Together, the four of us are able to buy seven bags of rice and noodles (enough to last the orphanage three weeks) and even clothes for the kids. There is a church inside the grounds, and monks stroll as kids play soccer and "high kick," a Cambodian form of hacky-sack played with a feathery thing that looks something like a shuttlecock.
We watch the sun rise at Angkor Wat. This ancient and amazing complex of temples has become a magnet for travelers. Strangely, our group seems to be less wowed by this wonder than we have been by the people we have met and kids we have taught. You might chalk it up to any number of reasons — a not very glorious sunrise, the limited time we have to explore, and the emotions of this being our last day together in Cambodia.
Farewell, Cambodia
Our work, undeserving of the word, is over, and it's time for us to explore the market in Siem Reap.
The market is sheltered and provides shade from the slumping sun. Shoppers begin bartering at half the asking price of any item.
For our last meal in Cambodia, where we've eaten everything from pad Thai to frog legs, we head to a multilevel restaurant called Dead Fish. Though the menu offers mostly Khmer (traditional Cambodian) dishes, they serve cheeseburgers too. We're advised to go to the bathroom and see the alligators in an open pool nearby. When we walk by it, the gators are motionless and seem almost unreal. But when the lights come on and we buy fish to feed them, there is no doubt. It's an intimidating sight to see a 400-pound beast voraciously attack the sushi we're serving.
After dinner, we flee, for the last time, tuk-tuks, the scooter-pulled carriages that line the streets, run into massage sellers, head for more ice cream. The end, we know, is near.
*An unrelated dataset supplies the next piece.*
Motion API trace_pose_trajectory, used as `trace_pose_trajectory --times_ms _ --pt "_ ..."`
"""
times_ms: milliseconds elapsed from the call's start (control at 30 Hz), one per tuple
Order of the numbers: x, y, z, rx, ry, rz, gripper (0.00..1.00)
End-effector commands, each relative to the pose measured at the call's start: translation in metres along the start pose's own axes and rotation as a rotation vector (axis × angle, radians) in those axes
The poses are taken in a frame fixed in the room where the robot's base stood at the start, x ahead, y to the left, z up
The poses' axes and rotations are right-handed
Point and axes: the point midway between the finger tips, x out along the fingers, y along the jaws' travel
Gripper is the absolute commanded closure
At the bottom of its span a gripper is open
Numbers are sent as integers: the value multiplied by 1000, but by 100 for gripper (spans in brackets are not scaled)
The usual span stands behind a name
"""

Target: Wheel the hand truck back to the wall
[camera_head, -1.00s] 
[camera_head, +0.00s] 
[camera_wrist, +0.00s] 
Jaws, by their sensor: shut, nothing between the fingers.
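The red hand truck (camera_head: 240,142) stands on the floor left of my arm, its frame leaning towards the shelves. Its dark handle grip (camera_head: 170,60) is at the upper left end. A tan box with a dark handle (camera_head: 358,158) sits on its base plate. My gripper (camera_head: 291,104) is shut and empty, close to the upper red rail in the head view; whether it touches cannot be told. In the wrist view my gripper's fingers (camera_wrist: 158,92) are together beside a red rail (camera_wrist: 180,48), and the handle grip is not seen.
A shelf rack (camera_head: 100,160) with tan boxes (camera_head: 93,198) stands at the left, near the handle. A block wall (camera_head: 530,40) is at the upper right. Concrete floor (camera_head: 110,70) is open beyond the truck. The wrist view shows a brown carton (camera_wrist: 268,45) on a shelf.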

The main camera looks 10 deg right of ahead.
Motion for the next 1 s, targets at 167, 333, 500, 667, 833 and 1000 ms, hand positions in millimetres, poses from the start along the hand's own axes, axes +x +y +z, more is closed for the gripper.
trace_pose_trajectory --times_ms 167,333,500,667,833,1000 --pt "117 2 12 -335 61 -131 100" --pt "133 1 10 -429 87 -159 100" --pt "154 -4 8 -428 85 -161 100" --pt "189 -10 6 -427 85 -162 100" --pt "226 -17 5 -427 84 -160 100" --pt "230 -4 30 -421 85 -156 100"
Waking up early in the morning, we say our goodbyes to the Rustic Pathways staff and Siem Reap. In Bangkok, we change planes and meet up with kids who had been on other Rustic Pathways trips in Asia.
I arrive home a changed person. While thinking about people stressing about the value of their 401(k)s (and understandably so), I also remember how four teens with pocket change fed 50 children in Cambodia for a month.